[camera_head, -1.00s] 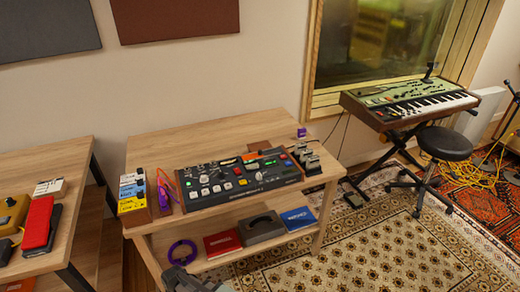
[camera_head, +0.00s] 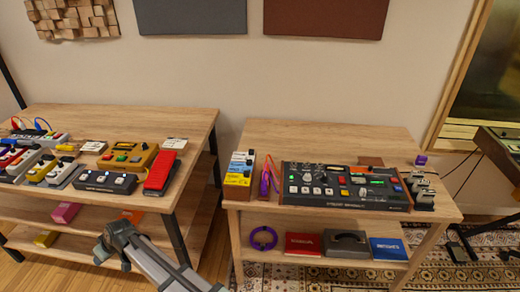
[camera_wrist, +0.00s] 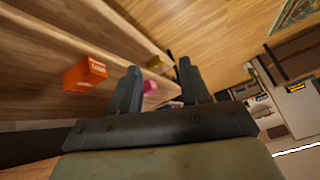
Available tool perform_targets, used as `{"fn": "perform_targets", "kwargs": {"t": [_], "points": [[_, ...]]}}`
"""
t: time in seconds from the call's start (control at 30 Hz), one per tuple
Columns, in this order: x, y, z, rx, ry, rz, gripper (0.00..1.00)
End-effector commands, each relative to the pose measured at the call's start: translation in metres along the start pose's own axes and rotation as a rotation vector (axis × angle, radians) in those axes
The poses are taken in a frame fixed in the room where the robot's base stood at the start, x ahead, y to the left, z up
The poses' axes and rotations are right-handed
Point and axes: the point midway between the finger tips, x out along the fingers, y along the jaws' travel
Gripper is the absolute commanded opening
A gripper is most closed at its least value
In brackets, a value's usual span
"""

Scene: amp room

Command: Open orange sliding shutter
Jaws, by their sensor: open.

## [REQUIRED WORK]
Quote only the lines from the line containing "A gripper is most closed at its least value" through the end of the listing, please, keeping both the first and the last line.

## [SOLVED EXERCISE]
A gripper is most closed at its least value
In brackets, a value's usual span
"""

Scene: amp room

Command: Open orange sliding shutter
Jaws, by their sensor: open.

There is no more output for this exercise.